‘Now is not the time’ except, apparently, when now is the time. The reasons for engineering a general election are many and obvious. The current government is tolerated, not welcomed. Theresa May needs a mandate of her own. A thumping Tory majority – the only conceivable outcome of any dash to the country – will not hugely strengthen her position with Britain’s erstwhile european friends and partners, but it will secure her position on the domestic front.
For Labour, too, this is an opportunity to lance a boil: it will, or should at any rate, end the Jeremy Corbyn era. For their part, the Liberal Democrats should welcome the opportunity to make their pro-EU – or, rather, anti-Brexit – pitch to the electorate. It is not difficult to see how they could gain some seats from doing so, rallying Remoaners (sic) to congregate in the last ditch of a lost cause.
One thing is already clear, however: if there is an election, the Scottish portion of it will be very different from the election that will be held in England and Wales. It will be, in effect, a single-issue election to answer just one question: should there be a second independence referendum?
The game of defining ‘victory’ has already begun. Unionists will do their best to make the argument that unless the SNP repeat their stunning 2015 success – when they took almost 50 percent of the vote and won 56 of Scotland’s 59 constituencies – they will in some mysterious sense have ‘lost’ the election. Their mandate for a second referendum will be diminished. Scotland will have said No. (Again.)
Well, good luck with that. The 2015 general election was a different beast living in a different era. It was a wave election that realigned Scottish politics, cementing the SNP’s position as the dominant force north of the border. It was an election about political identity and sympathy, certainly, but it was not a battle pitched on the idea of a second independence referendum. That was not then on the table.
It is now and for all that nationalist agitators have never given up on the idea of a second plebiscite, that referendum is on the table because Brexit has put it there. This is what Theresa May warned of herself when she counselled voters to vote to Remain members of the European Union. Now her own prophecy returns to bite her.
In the old days, the SNP argued that winning a majority of Scotland’s Westminster seats would be a sufficient mandate to open independence negotiations. Those rules no longer apply now that the referendum has set a precedent. Indeed, parking independence was a key part of the SNP’s long rise to power. It allowed voters to endorse the party without having to support independence. But the longer a voter supports the SNP, the more probable it is that eventually they will come round to supporting independence too. Voting SNP changes voters.
Still, independence cannot now be delivered without a referendum. Anything else offends the people’s inchoate sense of how the game should be played. But since the UK government has hitherto suggested the SNP lack a mandate for a second referendum – having lost seats at last year’s Holyrood election – it seems modestly idiosyncratic to hand them an opportunity to renew and reaffirm that mandate in June.

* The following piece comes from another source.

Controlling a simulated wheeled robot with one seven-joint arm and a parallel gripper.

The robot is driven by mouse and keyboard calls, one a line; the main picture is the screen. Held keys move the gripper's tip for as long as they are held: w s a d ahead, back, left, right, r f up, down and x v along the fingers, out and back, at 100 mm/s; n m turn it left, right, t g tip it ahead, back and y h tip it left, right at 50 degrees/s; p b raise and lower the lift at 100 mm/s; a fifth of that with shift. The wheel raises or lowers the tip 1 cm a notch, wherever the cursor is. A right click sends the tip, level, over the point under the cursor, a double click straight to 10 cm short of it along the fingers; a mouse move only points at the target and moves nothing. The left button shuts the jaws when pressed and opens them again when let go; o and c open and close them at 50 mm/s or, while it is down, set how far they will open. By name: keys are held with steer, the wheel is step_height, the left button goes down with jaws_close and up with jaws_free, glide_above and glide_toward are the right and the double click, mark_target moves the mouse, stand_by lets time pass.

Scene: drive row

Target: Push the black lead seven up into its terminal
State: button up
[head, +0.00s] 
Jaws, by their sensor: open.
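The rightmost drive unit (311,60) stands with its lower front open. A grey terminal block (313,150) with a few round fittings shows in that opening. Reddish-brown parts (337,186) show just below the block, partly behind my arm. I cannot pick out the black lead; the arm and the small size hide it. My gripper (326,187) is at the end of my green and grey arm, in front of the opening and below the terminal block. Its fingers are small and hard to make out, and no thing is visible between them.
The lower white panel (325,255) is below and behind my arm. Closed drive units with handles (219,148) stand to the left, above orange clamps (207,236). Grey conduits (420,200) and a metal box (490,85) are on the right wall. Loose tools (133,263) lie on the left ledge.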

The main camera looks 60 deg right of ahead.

Because, make no mistake, that is what the Prime Minister has done this morning. Talk about how the SNP need to win 50 percent or more of the Scottish vote is just that: talk. That’s not how the game is played. If it were then any government failing to win 50 percent of the popular vote would have its mandate questioned. But that it not how we organise matters in what we can still, at least for now, call this country.
If the SNP win a majority of Scottish seats at a general election that is in effect a vote to decide whether there could or should be another independence referendum then that, by god, is a mandate. The will of the Scottish people, for better or worse, will have been made clear. If you have the votes, you have the votes.
That does not, of course, require the Prime Minister to accept or agree to schedule a second independence referendum but, should the election pan out like this, she has immeasurably strengthened the moral case the SNP will make to argue for a second referendum. She won’t be able to hide behind talk of ‘mandates’ any longer.
The case for independence itself remains unproven, of course, but that is a matter of secondary importance right now. Right now the argument is over whether or not there is a case for a second referendum. Until now, Unionists had on the whole the better of that argument, not least because a referendum inspired by Brexit could not sensibly take place until such time as the impact of Brexit is felt and understood.
Theresa May burnt that argument this morning. She did so as a Conservative, not as a Unionist. That is her choice, her prerogative. But it remains something she did not have to do.
2015 was, in many ways, a freak election for the SNP. Everything that could go right did go right. That may not happen again. They could indeed lose seats. In fact they probably will. But it is hard to see how they can fail to win a majority of Scottish constituencies and hard again to see how winning an election does not give them some kind of a mandate for a second referendum. If an election is not the expression of the will of the people then what is?
Mrs May cannot win a mandate for herself while then denying a mandate to the party that wins the Scottish portion of this election.
‘Now is not the time’ never answered the national question anyway, not least since it allowed that at some point in the future now could be the time. But that was then and this is now and so now might well be the time rather sooner than anyone, including Mrs May, had thought. That’s on her.